WRITTEN TASK:
Note each line of the listing that contains the string "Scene", and copy it.

Robot task records
* start *
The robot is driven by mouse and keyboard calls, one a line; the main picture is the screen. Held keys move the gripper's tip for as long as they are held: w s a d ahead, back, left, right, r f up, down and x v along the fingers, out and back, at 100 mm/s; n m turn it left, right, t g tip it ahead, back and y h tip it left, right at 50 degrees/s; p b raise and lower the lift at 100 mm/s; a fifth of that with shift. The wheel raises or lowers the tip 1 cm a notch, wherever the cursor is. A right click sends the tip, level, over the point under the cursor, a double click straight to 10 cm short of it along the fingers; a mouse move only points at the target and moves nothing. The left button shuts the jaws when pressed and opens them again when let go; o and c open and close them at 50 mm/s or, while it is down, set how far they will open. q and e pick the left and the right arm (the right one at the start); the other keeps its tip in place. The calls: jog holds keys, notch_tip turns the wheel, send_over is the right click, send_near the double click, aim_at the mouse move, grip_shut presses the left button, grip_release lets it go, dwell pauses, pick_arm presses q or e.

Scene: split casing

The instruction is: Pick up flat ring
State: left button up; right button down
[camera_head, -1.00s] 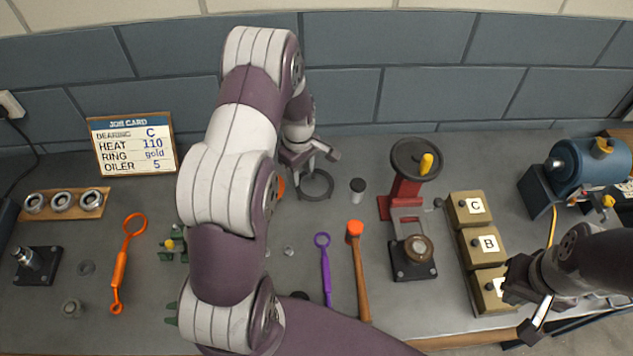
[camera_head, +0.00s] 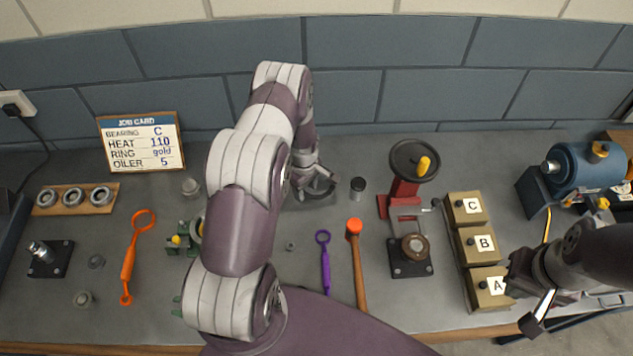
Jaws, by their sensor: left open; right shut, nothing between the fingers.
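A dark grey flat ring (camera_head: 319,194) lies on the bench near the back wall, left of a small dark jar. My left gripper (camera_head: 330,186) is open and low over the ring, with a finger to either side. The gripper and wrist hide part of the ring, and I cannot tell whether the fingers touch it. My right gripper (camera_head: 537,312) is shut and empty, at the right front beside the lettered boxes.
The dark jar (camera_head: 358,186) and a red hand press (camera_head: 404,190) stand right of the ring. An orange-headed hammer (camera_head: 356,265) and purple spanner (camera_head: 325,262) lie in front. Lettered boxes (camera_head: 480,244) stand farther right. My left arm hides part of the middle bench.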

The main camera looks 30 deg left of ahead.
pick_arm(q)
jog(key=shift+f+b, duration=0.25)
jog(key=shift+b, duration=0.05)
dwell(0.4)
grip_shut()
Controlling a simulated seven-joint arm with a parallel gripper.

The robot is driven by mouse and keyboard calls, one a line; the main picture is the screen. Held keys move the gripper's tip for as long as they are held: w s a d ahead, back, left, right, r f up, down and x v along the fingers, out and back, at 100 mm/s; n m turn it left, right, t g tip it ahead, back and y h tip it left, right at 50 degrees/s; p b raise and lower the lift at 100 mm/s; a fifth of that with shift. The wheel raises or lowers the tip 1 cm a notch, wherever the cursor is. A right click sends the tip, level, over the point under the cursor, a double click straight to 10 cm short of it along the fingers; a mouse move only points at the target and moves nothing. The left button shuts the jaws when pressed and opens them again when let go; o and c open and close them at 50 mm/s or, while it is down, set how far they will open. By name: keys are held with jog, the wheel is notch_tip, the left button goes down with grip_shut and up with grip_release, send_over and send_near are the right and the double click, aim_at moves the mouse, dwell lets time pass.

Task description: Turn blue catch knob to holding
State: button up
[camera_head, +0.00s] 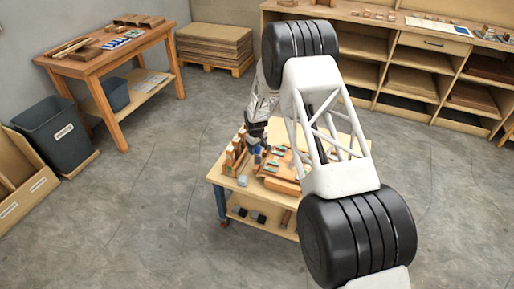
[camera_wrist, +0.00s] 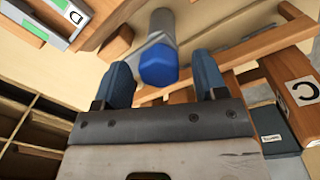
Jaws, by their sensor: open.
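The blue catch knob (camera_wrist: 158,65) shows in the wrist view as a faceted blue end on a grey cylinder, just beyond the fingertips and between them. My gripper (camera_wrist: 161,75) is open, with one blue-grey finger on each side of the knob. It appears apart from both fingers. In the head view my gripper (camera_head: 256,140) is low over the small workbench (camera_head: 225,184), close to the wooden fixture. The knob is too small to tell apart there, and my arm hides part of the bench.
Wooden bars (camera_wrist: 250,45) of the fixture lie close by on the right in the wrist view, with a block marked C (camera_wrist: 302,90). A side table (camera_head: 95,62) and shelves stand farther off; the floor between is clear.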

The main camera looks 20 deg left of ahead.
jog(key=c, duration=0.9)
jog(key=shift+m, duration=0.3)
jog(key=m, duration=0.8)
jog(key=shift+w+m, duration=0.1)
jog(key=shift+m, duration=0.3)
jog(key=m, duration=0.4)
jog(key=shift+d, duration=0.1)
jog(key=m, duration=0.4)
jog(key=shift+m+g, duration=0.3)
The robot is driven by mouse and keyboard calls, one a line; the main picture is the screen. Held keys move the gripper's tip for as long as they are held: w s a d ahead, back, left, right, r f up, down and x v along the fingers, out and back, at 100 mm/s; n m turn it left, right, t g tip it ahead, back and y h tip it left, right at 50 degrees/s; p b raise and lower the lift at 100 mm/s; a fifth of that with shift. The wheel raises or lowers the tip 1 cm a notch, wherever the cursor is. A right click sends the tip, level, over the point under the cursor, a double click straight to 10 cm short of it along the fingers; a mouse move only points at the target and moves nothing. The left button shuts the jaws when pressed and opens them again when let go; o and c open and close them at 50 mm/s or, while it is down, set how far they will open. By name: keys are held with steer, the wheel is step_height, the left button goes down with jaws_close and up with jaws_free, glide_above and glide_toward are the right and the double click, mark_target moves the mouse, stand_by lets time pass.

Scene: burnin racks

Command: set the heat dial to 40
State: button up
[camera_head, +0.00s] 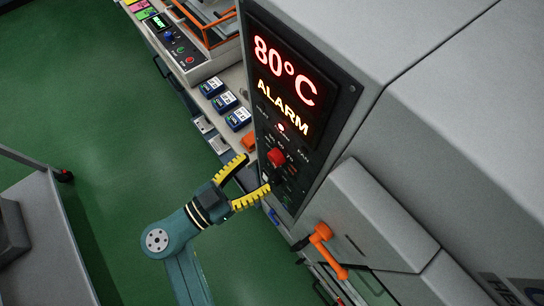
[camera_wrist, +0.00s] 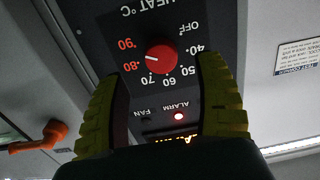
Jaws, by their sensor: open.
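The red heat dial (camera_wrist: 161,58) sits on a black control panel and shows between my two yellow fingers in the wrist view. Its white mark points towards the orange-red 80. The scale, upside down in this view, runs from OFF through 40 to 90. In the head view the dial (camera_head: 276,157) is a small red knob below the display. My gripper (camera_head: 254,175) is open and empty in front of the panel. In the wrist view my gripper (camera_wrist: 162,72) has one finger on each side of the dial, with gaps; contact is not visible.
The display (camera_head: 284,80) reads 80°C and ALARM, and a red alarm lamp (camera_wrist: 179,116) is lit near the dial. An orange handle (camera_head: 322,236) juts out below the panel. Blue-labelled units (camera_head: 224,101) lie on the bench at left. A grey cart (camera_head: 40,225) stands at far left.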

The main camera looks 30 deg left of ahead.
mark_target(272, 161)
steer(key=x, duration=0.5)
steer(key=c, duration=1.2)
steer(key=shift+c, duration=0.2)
* end *
* start *
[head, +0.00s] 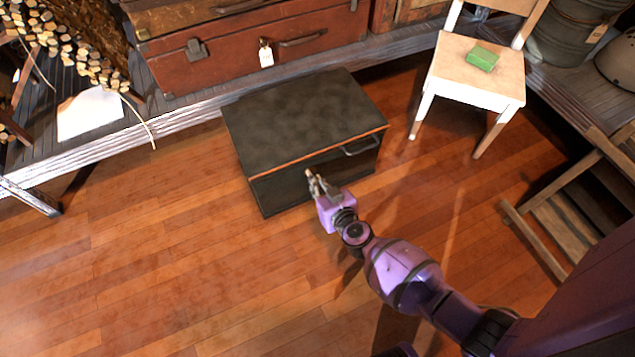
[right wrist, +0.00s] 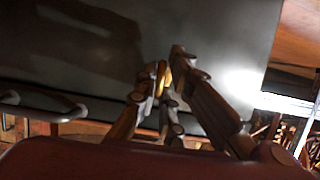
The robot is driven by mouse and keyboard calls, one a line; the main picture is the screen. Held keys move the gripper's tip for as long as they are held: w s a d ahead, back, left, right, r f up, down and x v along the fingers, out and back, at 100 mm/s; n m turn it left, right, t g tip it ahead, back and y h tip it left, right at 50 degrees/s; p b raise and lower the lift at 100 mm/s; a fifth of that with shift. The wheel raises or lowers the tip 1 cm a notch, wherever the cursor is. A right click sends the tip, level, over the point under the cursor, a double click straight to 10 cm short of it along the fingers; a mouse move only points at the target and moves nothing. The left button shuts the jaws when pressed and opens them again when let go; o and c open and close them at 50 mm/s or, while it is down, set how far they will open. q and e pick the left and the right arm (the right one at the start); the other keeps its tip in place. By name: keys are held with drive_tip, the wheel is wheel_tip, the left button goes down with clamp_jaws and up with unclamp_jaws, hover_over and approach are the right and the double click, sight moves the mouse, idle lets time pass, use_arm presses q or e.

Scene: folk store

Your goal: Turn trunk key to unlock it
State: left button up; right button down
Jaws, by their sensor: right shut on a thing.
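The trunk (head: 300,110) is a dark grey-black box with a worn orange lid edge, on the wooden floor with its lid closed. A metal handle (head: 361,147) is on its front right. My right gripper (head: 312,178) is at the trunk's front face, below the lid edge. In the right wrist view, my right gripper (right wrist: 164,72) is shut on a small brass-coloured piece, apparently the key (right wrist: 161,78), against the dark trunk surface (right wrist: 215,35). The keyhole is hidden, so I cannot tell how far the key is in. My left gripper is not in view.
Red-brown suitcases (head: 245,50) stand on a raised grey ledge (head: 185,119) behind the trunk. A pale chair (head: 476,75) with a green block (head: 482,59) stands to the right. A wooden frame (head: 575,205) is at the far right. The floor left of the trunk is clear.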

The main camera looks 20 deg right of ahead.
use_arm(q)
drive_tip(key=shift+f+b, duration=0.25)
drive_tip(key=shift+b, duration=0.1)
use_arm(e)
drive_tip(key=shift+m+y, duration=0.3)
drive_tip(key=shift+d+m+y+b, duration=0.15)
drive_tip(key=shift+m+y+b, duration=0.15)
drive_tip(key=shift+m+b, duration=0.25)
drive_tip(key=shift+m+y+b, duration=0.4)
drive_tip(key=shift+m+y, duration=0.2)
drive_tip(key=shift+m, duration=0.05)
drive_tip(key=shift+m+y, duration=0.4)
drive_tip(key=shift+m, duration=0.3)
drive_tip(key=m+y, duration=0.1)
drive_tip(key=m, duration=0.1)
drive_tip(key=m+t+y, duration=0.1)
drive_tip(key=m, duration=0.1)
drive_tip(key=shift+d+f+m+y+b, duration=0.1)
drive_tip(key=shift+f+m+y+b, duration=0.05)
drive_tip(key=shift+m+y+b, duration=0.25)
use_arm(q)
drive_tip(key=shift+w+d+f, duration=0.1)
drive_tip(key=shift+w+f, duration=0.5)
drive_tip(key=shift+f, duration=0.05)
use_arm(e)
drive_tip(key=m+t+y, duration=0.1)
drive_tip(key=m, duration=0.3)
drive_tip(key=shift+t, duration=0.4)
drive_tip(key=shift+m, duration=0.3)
* end *
RESULT OF THE TASK:
Scene: split casing
Scene: burnin racks
Scene: folk store

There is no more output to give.